Kennedy's administration demanded the Soviets dismantle the missile bases and remove missile weapons from Cuba. The Soviet Premier, Nikita Khrushchev denounced the blockade as an act of aggression in international waters. Publicly, both leaders braced for nuclear war. The world collectively held its breath.

It was known that a nuclear war would kill millions of people, horribly. This was before the discovery of nuclear winter, however, so nobody realised that a full nuclear exchange would also lead to devastating climatic effects that would potentially kill billions more and very possibly destroy human civilisation entirely. Still, even without this the threat was big enough to make everyone worried.

Kennedy and Khrushchev
Nikita Khrushchev (left) and John F. Kennedy, meeting in 1961 in Vienna. Public domain image from Wikimedia Commons.
The waters around Cuba filled with American and Soviet ships, submarines, and planes. They jostled and provoked one another. American Navy ships stopped and boarded several merchant vessels bound for Cuba, allowing them to proceed only after thorough searches. Nuclear-equipped bombers took up stations within striking range of the Soviet Union. American fighters loaded nuclear missiles. On 27 October, a Soviet surface-to-air missile shot down an American reconnaissance plane flying over Cuban airspace, killing the pilot.

Fortunately, the Soviets dreaded the thought of nuclear war at least as much as anyone else, and cooler heads prevailed. The Americans figured Khrushchev would know that deliberately shooting down a plane would be inviting open war, so guessed it might have been some sort of accident. They guessed right. Khrushchev knew that shooting down an American plane would escalate the situation and had issued orders against it. The shot came from an unauthorised local Soviet commander in Cuba, acting without orders, but they only found that out later.

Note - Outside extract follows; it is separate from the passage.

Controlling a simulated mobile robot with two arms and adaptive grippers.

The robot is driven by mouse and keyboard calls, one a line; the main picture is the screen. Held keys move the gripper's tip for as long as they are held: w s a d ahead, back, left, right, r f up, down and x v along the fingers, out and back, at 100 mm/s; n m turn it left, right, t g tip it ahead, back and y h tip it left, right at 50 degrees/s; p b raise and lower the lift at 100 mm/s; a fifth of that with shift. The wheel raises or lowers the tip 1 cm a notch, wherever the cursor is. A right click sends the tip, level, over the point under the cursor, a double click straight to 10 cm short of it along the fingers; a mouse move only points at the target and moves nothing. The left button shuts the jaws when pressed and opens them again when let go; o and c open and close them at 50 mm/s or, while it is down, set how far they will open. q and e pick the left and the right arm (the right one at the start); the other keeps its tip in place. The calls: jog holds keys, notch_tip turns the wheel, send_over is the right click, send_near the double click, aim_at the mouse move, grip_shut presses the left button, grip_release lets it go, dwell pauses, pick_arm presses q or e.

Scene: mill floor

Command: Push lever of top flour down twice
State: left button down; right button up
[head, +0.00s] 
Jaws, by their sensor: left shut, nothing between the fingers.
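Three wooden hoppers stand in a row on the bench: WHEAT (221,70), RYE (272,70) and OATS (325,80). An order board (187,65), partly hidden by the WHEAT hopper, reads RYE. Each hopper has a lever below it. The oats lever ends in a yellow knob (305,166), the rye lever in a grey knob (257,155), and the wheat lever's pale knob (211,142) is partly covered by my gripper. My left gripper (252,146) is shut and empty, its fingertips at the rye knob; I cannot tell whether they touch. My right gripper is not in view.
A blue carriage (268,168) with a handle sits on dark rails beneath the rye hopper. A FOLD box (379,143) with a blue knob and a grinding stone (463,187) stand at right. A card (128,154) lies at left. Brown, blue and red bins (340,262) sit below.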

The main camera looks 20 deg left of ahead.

Khrushchev opened secret negotiations behind the scenes with the US, via the United Nations. A letter from Khrushchev on 26 October appealed for Kennedy to take steps with him towards a peaceful settlement, rather than war. The Americans offered a deal, which was publicly to remove the blockade of Cuba in exchange for removing the missiles and bases from Cuba. The deal secretly also involved removing American missiles from Turkey and Italy. The Soviets found this acceptable and agreed on 28 October, ending the crisis.

This peaceful end came about despite numerous incidents on 27 October, the above-mentioned shooting down of a US plane being one. This is the broad sweep of the Missile Crisis, and tells the overall story (in a simple overview - there are many important details I have left out). Obviously several individuals play important roles: Kennedy, Khrushchev, U Thant (the Secretary-General of the United Nations), various military and political advisors and emissaries. All the people you'd expect.

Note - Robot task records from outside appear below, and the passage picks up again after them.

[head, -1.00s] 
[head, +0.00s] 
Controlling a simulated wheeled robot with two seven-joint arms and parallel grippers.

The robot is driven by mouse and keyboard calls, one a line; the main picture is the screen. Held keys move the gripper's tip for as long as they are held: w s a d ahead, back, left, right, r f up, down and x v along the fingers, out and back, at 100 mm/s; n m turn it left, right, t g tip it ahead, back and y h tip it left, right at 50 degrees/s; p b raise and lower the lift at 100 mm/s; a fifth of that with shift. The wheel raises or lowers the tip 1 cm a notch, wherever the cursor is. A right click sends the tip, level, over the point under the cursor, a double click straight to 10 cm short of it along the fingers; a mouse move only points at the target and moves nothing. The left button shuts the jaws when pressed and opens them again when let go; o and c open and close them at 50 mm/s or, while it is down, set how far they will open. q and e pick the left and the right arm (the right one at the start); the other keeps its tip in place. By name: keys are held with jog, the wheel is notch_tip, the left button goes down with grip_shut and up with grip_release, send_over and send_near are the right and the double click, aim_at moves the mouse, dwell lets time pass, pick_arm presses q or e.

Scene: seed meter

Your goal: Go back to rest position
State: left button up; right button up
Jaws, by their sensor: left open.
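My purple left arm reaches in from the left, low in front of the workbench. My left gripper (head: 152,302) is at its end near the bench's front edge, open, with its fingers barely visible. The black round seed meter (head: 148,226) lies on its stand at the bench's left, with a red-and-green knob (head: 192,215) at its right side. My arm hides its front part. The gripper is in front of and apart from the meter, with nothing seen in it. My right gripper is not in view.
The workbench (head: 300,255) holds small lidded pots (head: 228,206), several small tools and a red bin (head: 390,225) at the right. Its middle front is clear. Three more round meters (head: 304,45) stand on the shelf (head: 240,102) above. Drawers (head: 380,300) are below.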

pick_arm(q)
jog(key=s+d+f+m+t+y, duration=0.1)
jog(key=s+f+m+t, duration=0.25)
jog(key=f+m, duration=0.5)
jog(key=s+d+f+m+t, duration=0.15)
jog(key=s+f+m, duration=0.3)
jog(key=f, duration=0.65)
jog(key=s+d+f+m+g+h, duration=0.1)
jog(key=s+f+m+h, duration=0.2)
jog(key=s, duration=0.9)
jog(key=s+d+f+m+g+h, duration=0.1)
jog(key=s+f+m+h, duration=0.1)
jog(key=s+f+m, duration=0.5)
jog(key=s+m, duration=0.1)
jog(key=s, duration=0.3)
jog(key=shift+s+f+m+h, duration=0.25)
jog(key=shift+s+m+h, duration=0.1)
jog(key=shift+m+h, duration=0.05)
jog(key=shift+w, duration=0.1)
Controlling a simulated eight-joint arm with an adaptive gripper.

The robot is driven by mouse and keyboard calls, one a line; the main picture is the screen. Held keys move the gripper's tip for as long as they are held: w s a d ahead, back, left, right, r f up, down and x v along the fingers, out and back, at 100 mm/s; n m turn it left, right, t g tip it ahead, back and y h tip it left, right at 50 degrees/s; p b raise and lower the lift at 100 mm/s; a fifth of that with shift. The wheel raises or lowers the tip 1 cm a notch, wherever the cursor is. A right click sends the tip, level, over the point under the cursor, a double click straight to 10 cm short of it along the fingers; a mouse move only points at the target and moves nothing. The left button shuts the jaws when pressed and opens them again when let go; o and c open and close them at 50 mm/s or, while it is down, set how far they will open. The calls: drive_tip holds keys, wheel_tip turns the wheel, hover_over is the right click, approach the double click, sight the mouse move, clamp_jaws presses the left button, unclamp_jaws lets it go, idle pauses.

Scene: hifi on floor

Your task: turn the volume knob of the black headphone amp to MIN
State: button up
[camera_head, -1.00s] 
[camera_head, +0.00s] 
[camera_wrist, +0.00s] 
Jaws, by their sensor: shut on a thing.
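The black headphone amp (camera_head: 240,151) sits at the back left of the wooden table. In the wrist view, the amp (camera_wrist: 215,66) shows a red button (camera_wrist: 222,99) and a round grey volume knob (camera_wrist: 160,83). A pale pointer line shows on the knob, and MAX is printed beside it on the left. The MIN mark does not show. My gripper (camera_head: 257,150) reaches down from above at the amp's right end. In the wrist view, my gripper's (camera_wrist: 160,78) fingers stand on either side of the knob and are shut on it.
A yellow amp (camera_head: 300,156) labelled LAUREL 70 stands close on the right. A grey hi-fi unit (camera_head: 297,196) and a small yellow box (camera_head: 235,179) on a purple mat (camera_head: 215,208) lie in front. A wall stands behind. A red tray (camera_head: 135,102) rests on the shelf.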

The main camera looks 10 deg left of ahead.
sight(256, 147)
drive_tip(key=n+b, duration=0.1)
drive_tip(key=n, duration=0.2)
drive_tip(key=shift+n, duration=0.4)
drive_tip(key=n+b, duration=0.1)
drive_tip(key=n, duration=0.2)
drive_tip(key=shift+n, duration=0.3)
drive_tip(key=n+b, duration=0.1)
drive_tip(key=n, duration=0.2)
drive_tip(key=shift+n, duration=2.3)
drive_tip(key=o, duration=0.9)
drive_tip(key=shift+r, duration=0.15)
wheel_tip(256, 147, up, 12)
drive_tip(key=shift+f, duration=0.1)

At the height of the Crisis, on 27 October, the aircraft carrier USS Randolph and an accompanying group of destroyers cornered the Soviet submarine B-59 in the waters off Cuba. The US commanders were determined to force the submarine to the surface so they could identify it, and dropped signalling depth charges - small charges designed mostly to make noise rather than do any serious damage. However, unaware to the US commanders, the crew on the B-59 mistook the signals for a real attack. Being out of communication with their fleet and base, Captain Valentin Savitsky of the B-59 assumed that war must have broken out. He decided the appropriate course of action was to launch torpedoes at the American fleet.

Submarine B-59
Soviet submarine B-59 after surfacing off Cuba on 27 October 1962. Public domain image from Wikimedia Commons.
The B-59 was carrying torpedoes equipped with nuclear charges. A hit would have destroyed any US ship in a nuclear explosion.

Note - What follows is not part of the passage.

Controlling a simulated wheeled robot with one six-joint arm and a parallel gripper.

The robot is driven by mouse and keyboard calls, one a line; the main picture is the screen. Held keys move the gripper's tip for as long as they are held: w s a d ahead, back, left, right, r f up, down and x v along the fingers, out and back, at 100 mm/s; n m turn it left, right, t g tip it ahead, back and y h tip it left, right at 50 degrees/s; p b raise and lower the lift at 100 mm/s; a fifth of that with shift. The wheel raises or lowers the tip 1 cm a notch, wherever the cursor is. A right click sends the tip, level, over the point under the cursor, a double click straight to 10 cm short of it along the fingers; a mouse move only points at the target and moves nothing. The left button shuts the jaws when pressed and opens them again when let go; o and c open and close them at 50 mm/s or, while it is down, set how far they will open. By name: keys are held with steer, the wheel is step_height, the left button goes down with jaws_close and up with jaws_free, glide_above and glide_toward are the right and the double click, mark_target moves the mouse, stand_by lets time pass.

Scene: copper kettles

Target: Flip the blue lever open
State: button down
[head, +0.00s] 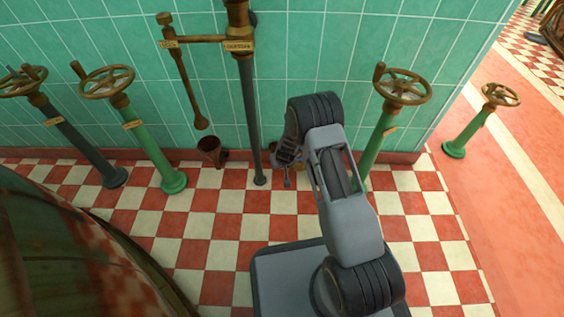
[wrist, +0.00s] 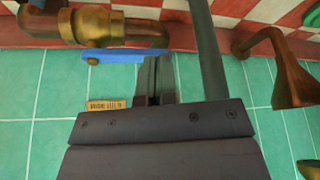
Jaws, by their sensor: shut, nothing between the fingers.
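The blue lever (wrist: 122,55) is a flat bar in the wrist view, lying along the brass pipe fitting (wrist: 92,26) with the green tiled wall behind it. A small brass knob sits near its left end, and its right end is partly behind my fingers. My gripper (wrist: 154,66) is shut and empty, with its fingertips at the lever's right part; I cannot tell whether they touch it. In the head view my gripper (head: 287,160) is low near the wall, right of the dark vertical pipe. The lever is hidden there behind my arm.
The dark vertical pipe (head: 250,115) stands close left of my gripper; it also shows in the wrist view (wrist: 208,50). A copper funnel (wrist: 290,72) is to the right in the wrist view. Green valve posts (head: 150,150) flank the spot. A large copper vessel (head: 70,260) fills the lower left.

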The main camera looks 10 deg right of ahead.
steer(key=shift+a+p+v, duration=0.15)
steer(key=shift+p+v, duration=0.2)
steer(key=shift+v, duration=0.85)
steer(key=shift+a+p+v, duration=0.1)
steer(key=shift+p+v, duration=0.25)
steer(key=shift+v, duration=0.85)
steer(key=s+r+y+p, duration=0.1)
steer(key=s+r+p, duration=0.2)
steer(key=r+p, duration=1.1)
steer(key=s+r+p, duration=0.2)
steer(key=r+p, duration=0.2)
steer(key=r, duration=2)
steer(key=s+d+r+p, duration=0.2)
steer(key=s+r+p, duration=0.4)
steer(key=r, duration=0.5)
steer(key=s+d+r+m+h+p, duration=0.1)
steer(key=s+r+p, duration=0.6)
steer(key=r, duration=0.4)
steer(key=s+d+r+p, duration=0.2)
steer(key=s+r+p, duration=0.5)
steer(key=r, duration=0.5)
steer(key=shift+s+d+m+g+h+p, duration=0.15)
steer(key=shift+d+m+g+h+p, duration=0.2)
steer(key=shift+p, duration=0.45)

The US would almost certainly have retaliated with nuclear missile launches against the Soviet Union, triggering an all-out nuclear war.

But Captain Savitsky did not have the authority to launch nuclear weapons on his own. The decision needed to be unanimous among him, the ship's political officer Ivan Maslennikov, and the second-in-command Vasili Arkhipov. Maslennikov agreed with the captain. Arkhipov dissented.

The three engaged in an argument, in their cramped submarine cabin, beneath the waters of the Straits of Florida. An argument that could have started World War III. An argument that could have ended human civilisation as we know it. Captain Savitsky lost his temper with Arkhipov, but Arkhipov stood firm and calmly argued his captain and his political officer out of their determination to fire torpedoes. Arkhipov called for the submarine to surface and await orders from Moscow. He managed to convince Savitsky that this was the right thing to do, and so the order was given to surface.

And so, very possibly you, me, and everyone else reading this right now, are only alive because of a single decision, made by a single otherwise anonymous man, in October of 1962[3]. Be grateful for the strength of character and conviction of Vasili Arkhipov.

And this is only one tiny snippet out of thousands of years of past events. Potential turning points that make you wonder what could have been, and marvel at how things have actually turned out. Stories that are meaningful not just to the individuals involved, but to thousands or millions of other people, scattered all across the globe. Astounding events that read like the greatest thrillers, or detective mysteries, or action adventures, or political intrigues, or sweeping romances ever written. And yet these things actually happened.

That's history for you.

[1] I've written about the Cold War and how it affected daily life in the 1980s before.

[2] I'm not an expert on the Cuban Missile Crisis. The material I've written here is gleaned from fairly light reading of the subject. I'm sure some of you know more about it than I do. So please excuse me if I oversimplify or make a mistake.

[3] As with any "what if" speculation about how history might have turned out if something had gone differently, we'll never know what actually would have happened. It's possible that a US Navy ship could have been destroyed in a nuclear blast, yet all-out nuclear war could still have been avoided. But given the situation at the time, I'm certainly a lot happier that Vasili Arkhipov did what he did, rather than acquiescing to his captain. And of course other people made crucial decisions too: President Kennedy's decision not to invade Cuba may also have forestalled war, for example. But he had many advisors, was thinking of the big picture, and had the authority to speak for a nation. Arkhipov had to do it all alone, against superiors, in the horrible isolation of a submarine apparently under attack.